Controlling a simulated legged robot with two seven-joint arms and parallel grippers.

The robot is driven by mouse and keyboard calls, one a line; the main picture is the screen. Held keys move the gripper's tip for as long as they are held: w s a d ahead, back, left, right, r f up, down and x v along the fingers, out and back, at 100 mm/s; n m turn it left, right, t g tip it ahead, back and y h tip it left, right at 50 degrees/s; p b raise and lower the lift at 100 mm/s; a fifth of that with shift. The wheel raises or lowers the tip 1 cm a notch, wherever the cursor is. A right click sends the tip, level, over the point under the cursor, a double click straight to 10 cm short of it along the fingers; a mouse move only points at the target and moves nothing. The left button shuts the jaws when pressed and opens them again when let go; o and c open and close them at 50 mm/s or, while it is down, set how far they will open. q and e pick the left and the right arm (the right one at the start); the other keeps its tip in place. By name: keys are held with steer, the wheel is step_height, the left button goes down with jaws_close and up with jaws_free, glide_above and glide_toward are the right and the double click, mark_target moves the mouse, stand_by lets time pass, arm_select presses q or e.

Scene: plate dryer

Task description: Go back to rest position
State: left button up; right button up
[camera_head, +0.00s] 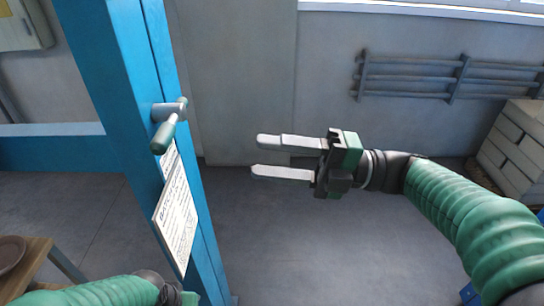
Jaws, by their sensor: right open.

## WRITTEN TASK
Leave out every picture, and write out exactly the lines from the one bearing "[camera_head, +0.00s]" through the final line.

## ANSWER TO THIS PROBLEM
[camera_head, +0.00s] 
Jaws, by their sensor: right open.

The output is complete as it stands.